In fact, Gifford said he asked for the investment to support better manufacturing capabilities.
This indicates an effort to lower costs rather than raise prices.
I’m surprised they are in the red. Given the small nature of the business, I would’ve expected that pricing could easily incorporate all costs. Also, the furniture and delivery costs are anything but too low.
Increased manufacturing capability to allow for a higher volume of product (for which there is demand) and a lower cost per unit would benefit them tremendously and allow more product to be provided.
Also note that a small company running in the Red can often be due to the owners/investors pulling their own salaries / compensation out of the company before communicating the bottom line. It could be that the company is losing $, but the owners are making $. So this might actually be a fairly profitable business……or not. We really don’t know.
Interesting valuation. 25% of company for $300k doesn’t seem like a $2M valuation. Although I have to admit I don’t know what exact formula the sharks use to calculate that.

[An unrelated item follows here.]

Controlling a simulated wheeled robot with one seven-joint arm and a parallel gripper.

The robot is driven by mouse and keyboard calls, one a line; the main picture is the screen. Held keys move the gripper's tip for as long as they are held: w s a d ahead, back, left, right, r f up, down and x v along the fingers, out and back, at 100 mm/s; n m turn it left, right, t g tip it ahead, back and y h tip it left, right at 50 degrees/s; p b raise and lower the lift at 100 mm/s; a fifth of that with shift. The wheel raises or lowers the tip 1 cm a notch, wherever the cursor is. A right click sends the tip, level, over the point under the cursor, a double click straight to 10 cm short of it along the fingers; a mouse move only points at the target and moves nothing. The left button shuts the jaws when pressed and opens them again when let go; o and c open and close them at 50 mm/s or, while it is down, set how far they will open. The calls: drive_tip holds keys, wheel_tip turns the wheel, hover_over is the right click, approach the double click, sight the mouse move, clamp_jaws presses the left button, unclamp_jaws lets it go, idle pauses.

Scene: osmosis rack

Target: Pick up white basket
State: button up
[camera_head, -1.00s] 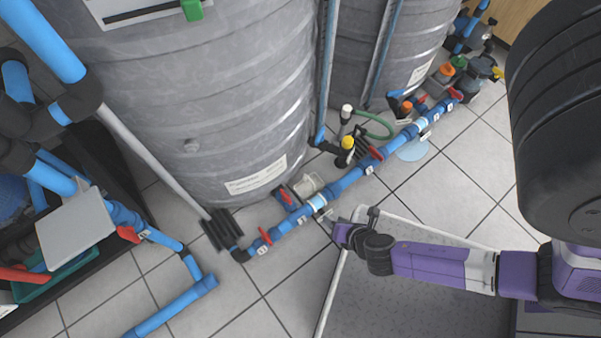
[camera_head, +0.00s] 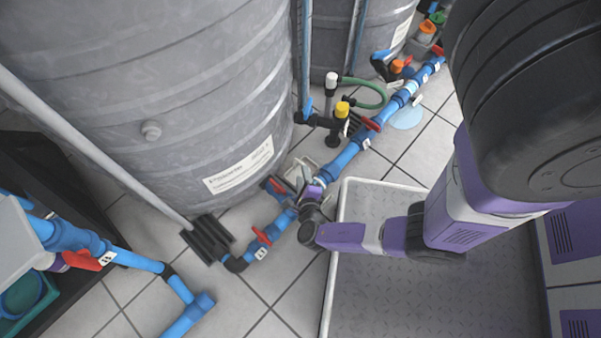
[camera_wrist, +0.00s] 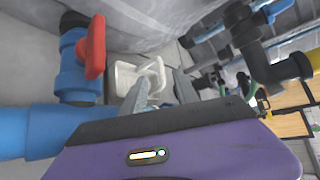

I saw the episode and was surprised GC was in the red as well. I wonder if its because of the long lead time and that their business model takes so long from order to delivery that you can’t get the full financial picture in one year.
It’ll be interesting to see how this changes GC. I think Herjavec will be good for the company, especially if they are in the red due to poor business practices. The extra cash influx and leadership should help create efficiencies in production and manufacturing but I would be very surprised if their cost structure doesn’t change significantly. I see their pricing going up but also, their quality and design going up as well. Herjavec knows this is a niche market and hopefully the two can come to agreement on how best to push the company to that end.
Lastly, I see them ditching some of the random products that aren’t contributing to their main production goal. Things like wooden swords, mustache’s, card holders, really don’t belong in this companies vision and wouldn’t surprise me if they are a contributing factor to their financial situation.